The euro rose 0.1 percent to $1.1302 before euro-area finance ministers and central bankers meet Friday in Amsterdam. It jumped as much as 0.9 percent in the last session and subsequently erased the gain as the ECB’s policy statement and President Mario Draghi’s news conference struggled to convince investors that unprecedented stimulus will jump-start growth in the region after years of failing to do so.
The Canadian dollar gained 0.2 percent, buoyed by the pickup in crude prices. The won fell 0.8 percent, wiping out the bulk of this week’s advance, as the possibility of an interest-rate cut in South Korea leaves the currency vulnerable.
“There’s a risk the Fed might sound a bit more hawkish to prepare the market for a rate hike in June,” said Sim Moh Siong, a foreign-exchange strategist at Bank of Singapore Ltd. in the city-state. “Under that scenario the room for the won to further rally may be limited.”

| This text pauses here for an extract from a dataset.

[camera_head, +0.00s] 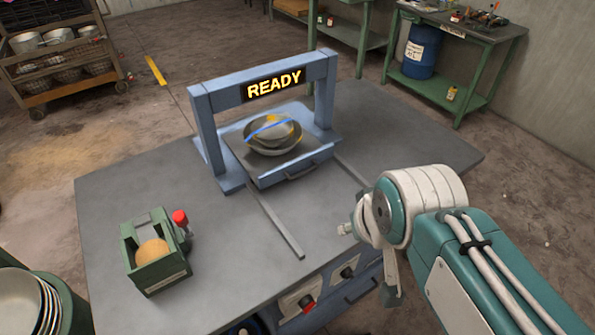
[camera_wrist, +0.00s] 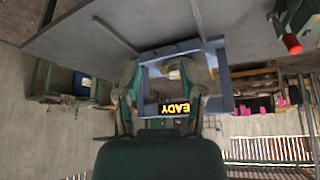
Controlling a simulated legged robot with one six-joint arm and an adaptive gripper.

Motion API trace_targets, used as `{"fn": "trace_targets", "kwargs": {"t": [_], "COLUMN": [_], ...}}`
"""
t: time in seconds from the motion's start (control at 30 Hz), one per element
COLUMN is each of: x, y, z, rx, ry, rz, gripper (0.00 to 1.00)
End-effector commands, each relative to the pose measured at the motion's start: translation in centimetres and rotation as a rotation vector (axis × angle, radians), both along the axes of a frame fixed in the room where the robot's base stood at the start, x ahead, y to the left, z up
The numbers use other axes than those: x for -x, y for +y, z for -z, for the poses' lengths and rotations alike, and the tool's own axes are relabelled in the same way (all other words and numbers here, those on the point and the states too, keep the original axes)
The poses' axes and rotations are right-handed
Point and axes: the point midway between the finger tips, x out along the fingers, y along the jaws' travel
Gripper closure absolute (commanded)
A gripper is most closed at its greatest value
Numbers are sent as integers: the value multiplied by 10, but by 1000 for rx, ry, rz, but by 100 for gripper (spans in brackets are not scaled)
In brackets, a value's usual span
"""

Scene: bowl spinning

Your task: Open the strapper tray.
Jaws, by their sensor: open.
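The strapper is a blue-grey arch (camera_head: 205,125) on the grey table, with a lit READY sign (camera_head: 273,84). Its tray (camera_head: 245,160) lies under and just in front of the arch. The tray's front faces me and has a dark bar handle (camera_head: 302,172). Stacked bowls (camera_head: 273,136) sit on the tray with a blue band across them. My gripper (camera_head: 368,260) is open and empty, right of and nearer than the tray, apart from the handle. In the wrist view my gripper's fingers (camera_wrist: 161,75) stand apart with the inverted arch (camera_wrist: 228,75) between and beyond them.
Two rails (camera_head: 275,225) run forward on the table from the strapper. A green box (camera_head: 155,258) with a tan round thing and a red knob (camera_head: 180,217) stands at the table's left. The tabletop in front of the tray is mostly clear. Plates (camera_head: 22,305) are stacked at lower left.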

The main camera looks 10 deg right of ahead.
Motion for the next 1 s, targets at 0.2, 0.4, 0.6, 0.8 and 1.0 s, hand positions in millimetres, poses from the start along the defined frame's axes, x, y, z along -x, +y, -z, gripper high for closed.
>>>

Oil rose 1.4 percent to $43.79 a barrel, after falling Thursday from the highest level in almost five months amid rising U.S. crude stockpiles and speculation producers will be unable to agree on an output freeze. It’s risen in all but one of the past 10 weeks, including an 8.5 percent jump over the past five days.
Gold was headed for a 1.1 percent weekly gain, while silver climbed to an 11-month high. The latter jumped more than 5 percent for the second week in a row, entering a bull market.
The yield on 10-year U.S. Treasuries was little changed at 1.86 percent, about 10 basis points higher than at the end of last week. The yield on similar-maturity Australian government debt increased on Friday by three basis points to 2.63 percent.
The yield on Japan’s 40-year bonds fell to a record 0.27 percent.